If a user logs in via GoID, we can be sure that in case a refresh call is ever required, it will be done via GoID too. Hence, upon login completion, along with other details of the user, this detail was also persisted in the storage. As for the existing user who was already logged in and then updates the app, the toggle-based redirection will work. And if it is redirected, again this GoID status was persisted in the storage.

4. Mapping methods for contracts & error codes

Since both GoID and Auth Service work differently, they have different API contracts too. Some Auth Service APIs gave a result which was only possible by combining responses from two APIs of GoID. Amidst these differences, and our quest for making minimal changes to other sections of the app, we had to make sure that all these changes remained transparent to other parts of our app, which we did by creating mapper functions that mapped the response from GoID endpoints, to that of Auth Service’s. This meant that all other logic could go on without any disambiguation or regression. Similarly, error codes from GoID were mapped to that of Auth Service, so that existing error screens could still be shown correctly, in case any step fails.

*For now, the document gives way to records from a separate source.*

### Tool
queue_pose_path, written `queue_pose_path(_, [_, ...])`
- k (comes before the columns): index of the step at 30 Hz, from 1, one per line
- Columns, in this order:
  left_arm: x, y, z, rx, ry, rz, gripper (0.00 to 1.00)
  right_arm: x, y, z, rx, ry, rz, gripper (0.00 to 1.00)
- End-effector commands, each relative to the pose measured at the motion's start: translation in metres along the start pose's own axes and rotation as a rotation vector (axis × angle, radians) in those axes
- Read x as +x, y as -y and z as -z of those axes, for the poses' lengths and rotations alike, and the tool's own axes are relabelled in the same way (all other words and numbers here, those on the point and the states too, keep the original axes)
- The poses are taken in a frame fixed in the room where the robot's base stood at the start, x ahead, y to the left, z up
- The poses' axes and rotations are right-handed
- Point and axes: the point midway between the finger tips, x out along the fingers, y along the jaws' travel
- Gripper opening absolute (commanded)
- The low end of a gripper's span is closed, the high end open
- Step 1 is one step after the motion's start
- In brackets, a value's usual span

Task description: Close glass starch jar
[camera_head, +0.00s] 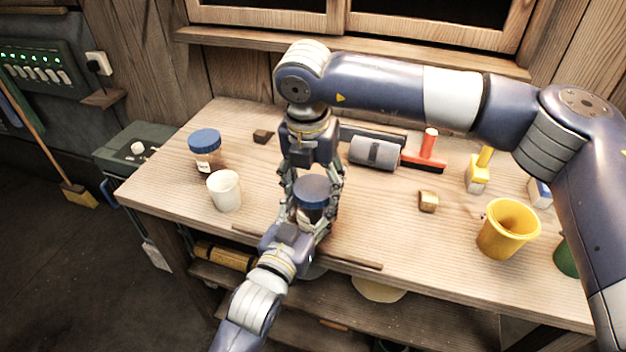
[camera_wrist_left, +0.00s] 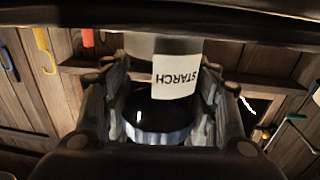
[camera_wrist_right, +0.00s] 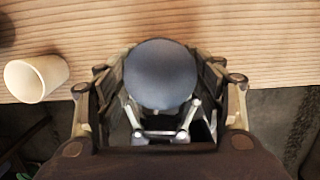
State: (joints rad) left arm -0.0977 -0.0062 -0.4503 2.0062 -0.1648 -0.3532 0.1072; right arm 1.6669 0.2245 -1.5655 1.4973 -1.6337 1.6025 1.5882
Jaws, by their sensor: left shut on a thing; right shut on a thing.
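The glass starch jar (camera_head: 308,217) is upright near the table's front edge, dark with a white label. My right gripper (camera_head: 312,196) points down and is shut on the lid. My left gripper (camera_head: 308,228) comes from the front and is shut on the jar. I cannot tell whether the lid is seated on the jar; fingers hide the joint.
A second blue-lidded jar (camera_head: 205,150) and a white cup (camera_head: 225,190) stand at left. A grey roller (camera_head: 374,152), a red-handled brush (camera_head: 428,152), a wooden block (camera_head: 428,201) and a yellow cup (camera_head: 508,229) are at right. The front edge is close.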

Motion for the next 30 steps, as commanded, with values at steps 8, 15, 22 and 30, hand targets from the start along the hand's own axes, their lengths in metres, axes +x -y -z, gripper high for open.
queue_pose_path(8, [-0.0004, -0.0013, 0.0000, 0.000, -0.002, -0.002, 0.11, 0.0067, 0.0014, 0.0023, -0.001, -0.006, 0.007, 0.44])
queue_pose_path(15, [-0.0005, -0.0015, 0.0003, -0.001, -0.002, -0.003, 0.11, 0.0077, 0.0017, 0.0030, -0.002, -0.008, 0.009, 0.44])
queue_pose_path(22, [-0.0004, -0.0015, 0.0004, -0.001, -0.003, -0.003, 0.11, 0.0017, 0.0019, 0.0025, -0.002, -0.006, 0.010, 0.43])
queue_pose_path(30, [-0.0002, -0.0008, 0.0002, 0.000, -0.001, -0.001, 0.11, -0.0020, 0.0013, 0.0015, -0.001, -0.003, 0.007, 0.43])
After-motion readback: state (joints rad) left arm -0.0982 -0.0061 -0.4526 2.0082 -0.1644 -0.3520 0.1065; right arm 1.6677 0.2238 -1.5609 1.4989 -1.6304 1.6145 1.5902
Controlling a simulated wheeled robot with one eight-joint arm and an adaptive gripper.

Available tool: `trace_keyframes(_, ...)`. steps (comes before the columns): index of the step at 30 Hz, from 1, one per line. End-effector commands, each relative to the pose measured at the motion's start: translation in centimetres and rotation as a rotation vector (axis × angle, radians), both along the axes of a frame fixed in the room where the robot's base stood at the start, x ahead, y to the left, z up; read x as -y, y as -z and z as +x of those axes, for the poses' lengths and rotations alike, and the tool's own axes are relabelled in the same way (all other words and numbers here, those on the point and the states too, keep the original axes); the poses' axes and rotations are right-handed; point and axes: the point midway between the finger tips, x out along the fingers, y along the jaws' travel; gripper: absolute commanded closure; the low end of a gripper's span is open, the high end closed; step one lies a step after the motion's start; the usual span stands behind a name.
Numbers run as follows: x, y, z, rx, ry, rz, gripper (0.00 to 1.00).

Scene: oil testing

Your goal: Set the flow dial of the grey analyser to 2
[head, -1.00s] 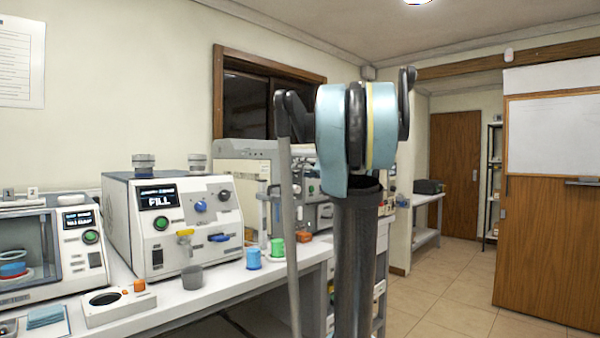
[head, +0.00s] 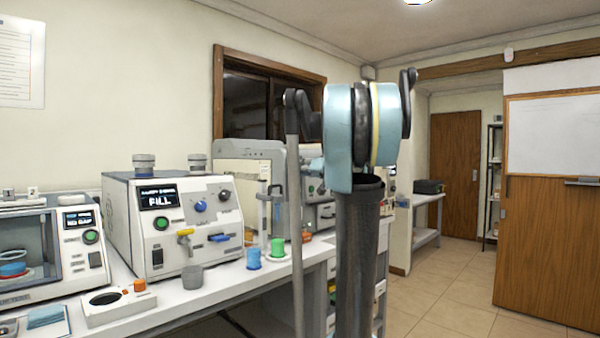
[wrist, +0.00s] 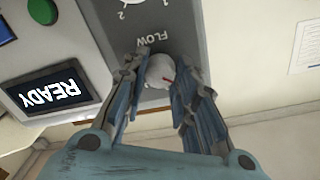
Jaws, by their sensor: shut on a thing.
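In the wrist view, seen upside down, the analyser's dark grey panel (wrist: 188,20) carries a FLOW label (wrist: 153,42). A round pale grey knob (wrist: 160,70) with a small red mark sits beside that label. My gripper (wrist: 162,76) is shut on this knob, one finger on each side. The knob's setting cannot be read. Part of a white dial face (wrist: 133,3) with the numerals 1 and 2 shows at the top edge. The analyser's screen (wrist: 52,92) reads READY. In the head view my gripper is hidden behind my arm.
In the wrist view, a green button (wrist: 42,11) is left of the panel. In the head view, a white machine (head: 130,240) with a FILL screen stands on the white bench (head: 215,285). Blue (head: 253,258) and green (head: 278,246) cups stand nearby. The floor (head: 440,300) at right is clear.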

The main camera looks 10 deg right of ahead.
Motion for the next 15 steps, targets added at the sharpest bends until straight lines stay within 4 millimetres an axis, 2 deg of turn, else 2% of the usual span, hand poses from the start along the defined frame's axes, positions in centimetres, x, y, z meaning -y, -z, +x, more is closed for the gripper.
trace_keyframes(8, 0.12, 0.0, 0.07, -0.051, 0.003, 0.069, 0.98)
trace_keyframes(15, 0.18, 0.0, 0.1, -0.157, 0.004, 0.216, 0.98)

5. Maintaining the quality

While coding, this logic in itself was quite a complex task. We still had to make sure that the quality of our code was up to our standards. For this, we not only kept running an existing list of extensive automated tests, but also added a few of our own, to keep the newly added code in check, and… It passed! ✌️

6. The Final step

Once the threshold for number of users intended to jump the GoID wagon was reached, the app needed to be converted to GoID only — thus deprecating the Auth login methods and the toggle-based redirection. All other flows needed to be refactored to eliminate Auth Service out.

We at Gojek value users and their identity. We make sure that the users’ security and privacy remains intact even while migrating them from one identification system to another. Our users’ convenience is what we stand for, while making sure we keep making their life easier.

After all, a #SuperApp’s development and growth is dependent on the user base, as much as its codebase!